# [GOAL]
Skip all pictures, then print the remaining material exactly.

# [SOURCE MATERIAL]
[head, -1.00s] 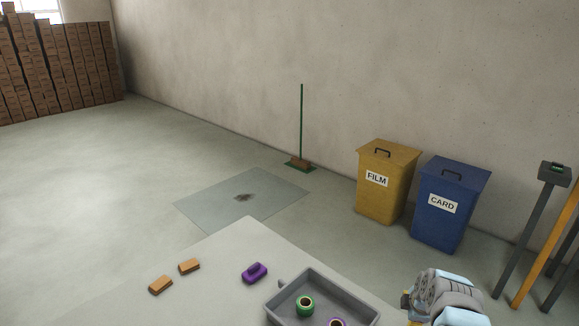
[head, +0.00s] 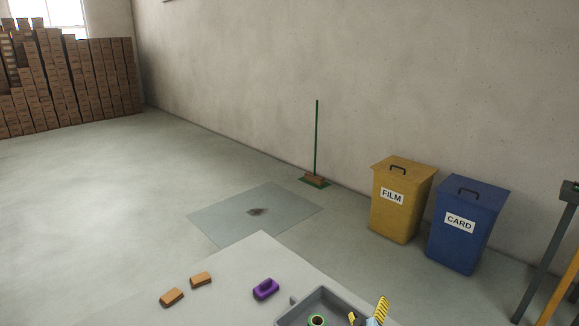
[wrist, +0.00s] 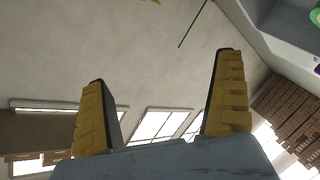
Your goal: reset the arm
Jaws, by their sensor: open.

# [OUTPUT BELOW]
[head, -1.00s] 
[head, +0.00s] 
[wrist, +0.00s] 
Your goal: reset the arm
Jaws, by their sensor: open.

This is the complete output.